In examining the factual findings of the TTAB, which found that the goods and services offered in connection with registrant's marks and those applied for by the plaintiff were identical, and that the marks were "so similar in appearance and sound that, if used in connection with identical goods and services, confusion would be likely," (Defendant's appendix, p. 22), it is this court's determination that substantial evidence supported such findings. As noted by the TTAB, the registrant's identifications of goods and services do not exclude pornography or "adult" materials or any other specific subject matter. Therefore, the description is all-inclusive, and pornography is no exception. The registrant's identification of goods in the cited marks by definition overlaps with those of the plaintiff.
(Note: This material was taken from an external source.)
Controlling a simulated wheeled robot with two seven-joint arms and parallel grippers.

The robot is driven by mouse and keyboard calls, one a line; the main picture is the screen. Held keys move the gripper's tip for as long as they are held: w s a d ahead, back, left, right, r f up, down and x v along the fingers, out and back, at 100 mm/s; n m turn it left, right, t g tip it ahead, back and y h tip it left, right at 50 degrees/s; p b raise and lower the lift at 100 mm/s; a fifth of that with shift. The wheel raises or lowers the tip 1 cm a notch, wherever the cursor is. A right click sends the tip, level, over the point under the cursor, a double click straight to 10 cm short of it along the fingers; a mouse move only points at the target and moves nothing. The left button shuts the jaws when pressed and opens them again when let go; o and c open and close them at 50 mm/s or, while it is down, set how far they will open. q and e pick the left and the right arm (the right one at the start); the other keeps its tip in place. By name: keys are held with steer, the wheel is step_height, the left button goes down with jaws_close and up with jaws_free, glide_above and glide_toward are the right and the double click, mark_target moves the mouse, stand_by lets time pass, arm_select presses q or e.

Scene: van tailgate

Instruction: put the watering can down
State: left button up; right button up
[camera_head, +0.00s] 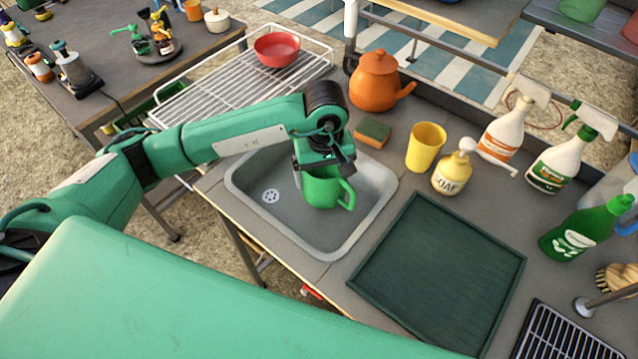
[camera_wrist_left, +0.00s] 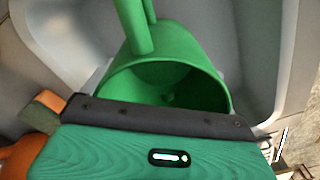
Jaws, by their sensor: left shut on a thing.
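The green watering can (camera_head: 325,190) has a wide open top and a loop handle on its right side. It is over the right part of the grey sink (camera_head: 262,215), about upright. I cannot tell whether it touches the sink bottom. My left gripper (camera_head: 323,166) is above it, shut on it near the rim. In the left wrist view the can (camera_wrist_left: 165,60) shows its open mouth and handle close to the gripper (camera_wrist_left: 160,112); the fingertips are hidden. My right gripper is not in view.
Right of the sink lies an empty dark green tray (camera_head: 437,268). Behind the sink stand a sponge (camera_head: 373,132), an orange teapot (camera_head: 376,82), a yellow cup (camera_head: 425,147) and a soap bottle (camera_head: 452,172). A wire rack with a red bowl (camera_head: 277,49) is at the back left.

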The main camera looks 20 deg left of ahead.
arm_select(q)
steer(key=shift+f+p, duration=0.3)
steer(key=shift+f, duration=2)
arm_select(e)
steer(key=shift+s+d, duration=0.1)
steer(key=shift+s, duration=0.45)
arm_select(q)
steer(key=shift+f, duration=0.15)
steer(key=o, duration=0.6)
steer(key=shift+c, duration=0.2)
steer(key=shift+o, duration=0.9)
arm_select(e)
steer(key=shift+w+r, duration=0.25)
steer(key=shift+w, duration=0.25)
Even if the court were to accept plaintiff's contention that his exhibits and brief demonstrate that the registrant has not been and is not currently involved in the production or sale of adult or pornographic materials, it is this court's finding that such a demonstration neither alters the description used by the registrant in connection with the cited marks nor the protection afforded the registrant by its registrations. Likewise, the finding of the TTAB concerning the similarity of the marks is supported by substantial evidence; the marks are virtually identical, save for the changed century. The plaintiff's arguments concerning the connotation of the word "fox" does not alter this; the word appears in an identical form in both his applications and the registrations, and plaintiff has offered no evidence concerning the interpretation of the word "fox" by a potential consumer of his goods observing his marks. Finally, plaintiff's drawings set forth in his brief were not included in his applications for registration, and the rejection of his applications *791 was based only on the words and numbers making up "21st CENTURY FOX" and "TWENTY-FIRST CENTURY FOX." Had explicit drawings of female body parts been part of his applications, this story might be a different one.
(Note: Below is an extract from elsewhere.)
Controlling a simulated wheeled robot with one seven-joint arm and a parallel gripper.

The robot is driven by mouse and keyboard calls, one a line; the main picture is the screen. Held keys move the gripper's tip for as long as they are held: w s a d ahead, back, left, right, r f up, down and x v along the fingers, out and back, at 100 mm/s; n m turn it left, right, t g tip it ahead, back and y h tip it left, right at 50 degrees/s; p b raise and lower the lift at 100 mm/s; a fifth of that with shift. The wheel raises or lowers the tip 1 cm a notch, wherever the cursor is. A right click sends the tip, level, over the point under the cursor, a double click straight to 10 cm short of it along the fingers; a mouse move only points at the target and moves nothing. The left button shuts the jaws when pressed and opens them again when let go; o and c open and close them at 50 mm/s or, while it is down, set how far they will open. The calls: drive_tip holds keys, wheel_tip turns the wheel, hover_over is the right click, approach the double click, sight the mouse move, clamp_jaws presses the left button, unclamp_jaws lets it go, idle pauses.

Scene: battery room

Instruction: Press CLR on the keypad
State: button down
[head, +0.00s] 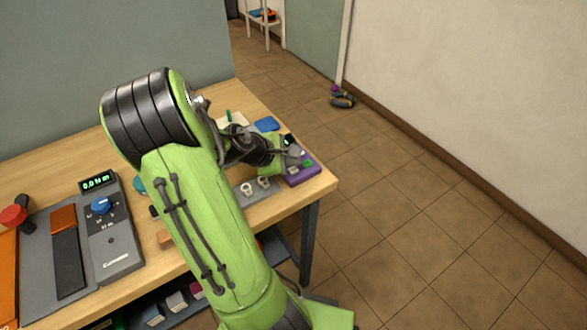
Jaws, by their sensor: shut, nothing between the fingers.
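A purple device with small light and green buttons (303,176), which looks like the keypad, lies at the right end of the wooden table. Its labels are too small to read, so I cannot pick out CLR. My gripper (292,153) is at the far end of my green arm, over or beside the purple device's left part. It is shut and empty. The gripper hides part of the device, and I cannot tell whether the fingertips touch it.
A grey plate with two pale knobs (258,189) sits left of the purple device. A blue pad (267,124) lies behind. A grey meter (114,243) stands at left, near a red knob (13,215). Dark items (342,98) lie on the otherwise open tiled floor.

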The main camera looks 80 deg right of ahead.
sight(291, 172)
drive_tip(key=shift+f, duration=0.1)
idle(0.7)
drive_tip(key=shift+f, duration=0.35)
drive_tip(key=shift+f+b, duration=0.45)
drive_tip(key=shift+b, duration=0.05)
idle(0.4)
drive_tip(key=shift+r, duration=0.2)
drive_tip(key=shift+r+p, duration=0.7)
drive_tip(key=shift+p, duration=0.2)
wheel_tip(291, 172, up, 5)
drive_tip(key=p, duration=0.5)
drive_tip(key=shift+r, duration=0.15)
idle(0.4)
Concerning plaintiff's contention that his argument concerning the Federal Trademark Dilution Act of 1995 was not considered at the administrative level, the court is in agreement with the defendant that the TTAB did not apply the Dilution Act to the applications at issue; rather, the determination of the TTAB was based on 15 U.S.C. 1052(d). Therefore, plaintiff's repeated assertions that the date of his applications saves him from application of the Dilution Act are extraneous to this matter.

Finally, the court has considered factors utilized by courts in this circuit in making a likelihood of confusion determination, see Daddy's Junky Music Stores, Inc. v. Big Daddy's Family Music Center, 109 F.3d 275, 280 (6th Cir.1997) (eight factors are 1) strength of the senior mark; 2) relatedness of the goods and services; 3) similarity of the marks; 4) evidence of actual confusion; 5) marketing channels used; 6) likely degree of purchaser care; 7) the intent of the applicant in selecting the mark; and 8) likelihood of expansion of the product lines). See also Jet, Inc. v. Sewage Aeration Systems, 165 F.3d 419 (1999). The court remains convinced that the TTAB's decision, relying on In re E.I. DuPont DeNemours & Co., 476 F.2d 1357 (Cust. & Pat.App.1973), was correct.
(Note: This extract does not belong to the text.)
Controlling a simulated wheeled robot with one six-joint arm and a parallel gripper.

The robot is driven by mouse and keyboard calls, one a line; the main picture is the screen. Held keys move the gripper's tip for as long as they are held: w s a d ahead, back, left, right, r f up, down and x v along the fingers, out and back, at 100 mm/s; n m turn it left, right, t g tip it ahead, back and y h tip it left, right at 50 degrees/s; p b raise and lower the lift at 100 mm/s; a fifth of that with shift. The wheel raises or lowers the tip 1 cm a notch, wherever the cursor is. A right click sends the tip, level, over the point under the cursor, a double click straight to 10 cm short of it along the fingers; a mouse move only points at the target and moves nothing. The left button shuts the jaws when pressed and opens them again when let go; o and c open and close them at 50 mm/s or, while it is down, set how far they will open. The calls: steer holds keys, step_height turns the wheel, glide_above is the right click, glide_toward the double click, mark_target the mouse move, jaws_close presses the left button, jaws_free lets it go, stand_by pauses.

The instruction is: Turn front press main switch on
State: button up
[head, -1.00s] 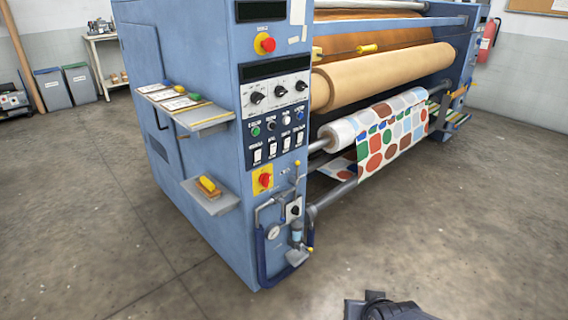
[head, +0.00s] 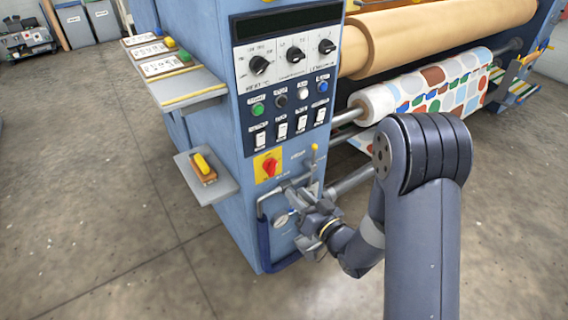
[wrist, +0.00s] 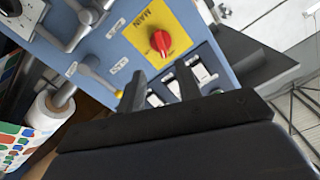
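The main switch is a red rotary knob on a yellow plate (head: 269,167), low on the blue press's front panel. In the wrist view the red knob (wrist: 160,42) shows on its yellow plate, labelled MAIN, beyond the fingertips. My gripper (head: 300,212) is below and right of the switch in the head view, in front of the gauge and pipes. In the wrist view its two dark fingers (wrist: 160,88) stand apart with nothing between them. The gripper is not touching the knob. The knob's on or off position cannot be told.
Above the switch are white rocker switches (head: 282,132), coloured buttons (head: 258,109) and black dials (head: 260,66). A small shelf (head: 222,184) with a yellow-handled brush juts out left. A yellow-tipped lever (head: 315,150) and pipework with a gauge (head: 282,221) are close to the gripper.

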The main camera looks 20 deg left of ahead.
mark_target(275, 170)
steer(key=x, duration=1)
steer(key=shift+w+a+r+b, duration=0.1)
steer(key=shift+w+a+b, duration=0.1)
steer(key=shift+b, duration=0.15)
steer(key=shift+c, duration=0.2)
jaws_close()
In this matter, plaintiff sought to register two marks, comprised solely of words and numerals, reading "21st CENTURY FOX" and "TWENTY-FIRST CENTURY FOX." Although his argument might be read to suggest otherwise, plaintiff did not apply for the registration of such words in conjunction with a drawing or photograph, and plaintiff did not alter the word fox in any way, such as FOXX, or FOXES, to suggest a "sexy woman" who might be viewed in a pornographic film. As discussed above, the court has considered the evidence presented by the plaintiff and finds the TTAB's determinations on similarity of the marks and relatedness of the goods and services were supported by substantial evidence. Additionally, although plaintiff argues that the registrant's marks are not strong in pornography, it is not disputed that the Twentieth Century Fox Film Corporation's marks are "strong," and are entitled to significant protection. Kenner Parker Toys v. Rose Art Industries, 963 F.2d 350, 352 (Fed.Cir. 1992). The court further notes that no admissible evidence was presented by either party concerning actual confusion or a lack thereof. Concerning marketing channels used, the plaintiff asserts that his products will be available only in adult stores, where the registrant's products are not located; however, as set forth above, the court accepts the TTAB's finding that the registrant's description of its goods does not exclude pornography. The parties have made no arguments relating to evidence of the likely degree of purchaser care, the intent of the applicant in selecting the mark; or likelihood of expansion of the product lines, and it is the court's finding that no question of material fact exists as to these prongs of the test set forth above.[1]

Keeping in mind that plaintiff seeks to register marks for goods identical to those of the registrant, which vary from the *792 marks of the registrant by only one digit, the court finds that the determination of the TTAB was also proper under precedent in this circuit. No material question of fact exists in this matter which requires presentation to a jury.

 

IV. CONCLUSION

For the foregoing reasons, defendant's motion for summary judgment is hereby GRANTED as to plaintiff's complaint in its entirety.

NOTES

[1] The court acknowledges plaintiff's intention to solicit testimony at trial that the registrant has no intention to become a producer/seller of adult materials. However, no such evidence was offered by the plaintiff, and had such evidence been offered, it is the court's determination that such evidence would not have outweighed the other factors supporting a finding of likelihood of confusion.